[Start]

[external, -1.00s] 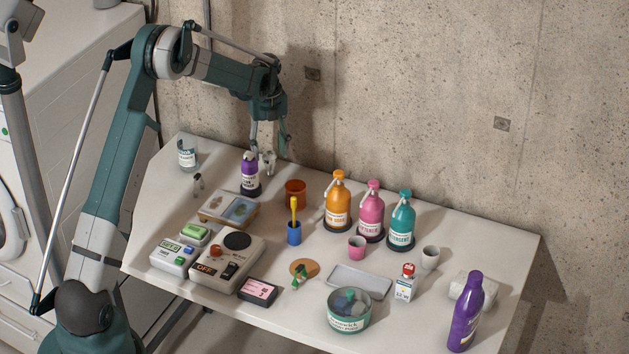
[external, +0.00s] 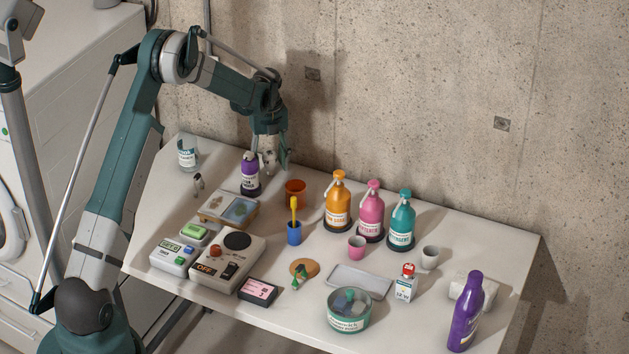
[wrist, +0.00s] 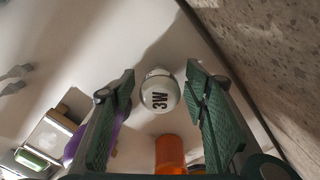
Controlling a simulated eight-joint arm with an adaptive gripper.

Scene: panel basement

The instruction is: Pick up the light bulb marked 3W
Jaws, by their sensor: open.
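The light bulb (wrist: 160,92) shows in the wrist view as a round white end with dark lettering that reads as 3W turned over. My gripper (wrist: 160,80) is open, with one green ridged finger on each side of the bulb and gaps visible between. In the external view my gripper (external: 270,163) points down low over the back left of the table, just right of a purple bottle. I cannot clearly make out the bulb there.
The purple bottle (external: 250,177) stands close to my left finger. An orange cup (external: 296,190) stands nearby on the near side. A glass jar (external: 188,155) is at the back left corner. The concrete wall (external: 400,90) rises close behind.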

[End]

Objective » From the line containing "[external, +0.00s]" down to the last line of the data, print every line exactly and nothing else. Pictures stay out of the copy.

Exercise answer »
[external, +0.00s] 
[wrist, +0.00s] 
Controlling a simulated eight-joint arm with an adaptive gripper.

Scene: panel basement

The instruction is: Pick up the light bulb marked 3W
Jaws, by their sensor: open.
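The light bulb (wrist: 160,92) shows in the wrist view as a round white end with dark lettering that reads as 3W turned over. My gripper (wrist: 160,80) is open, with one green ridged finger on each side of the bulb and gaps visible between. In the external view my gripper (external: 270,163) points down low over the back left of the table, just right of a purple bottle. I cannot clearly make out the bulb there.
The purple bottle (external: 250,177) stands close to my left finger. An orange cup (external: 296,190) stands nearby on the near side. A glass jar (external: 188,155) is at the back left corner. The concrete wall (external: 400,90) rises close behind.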

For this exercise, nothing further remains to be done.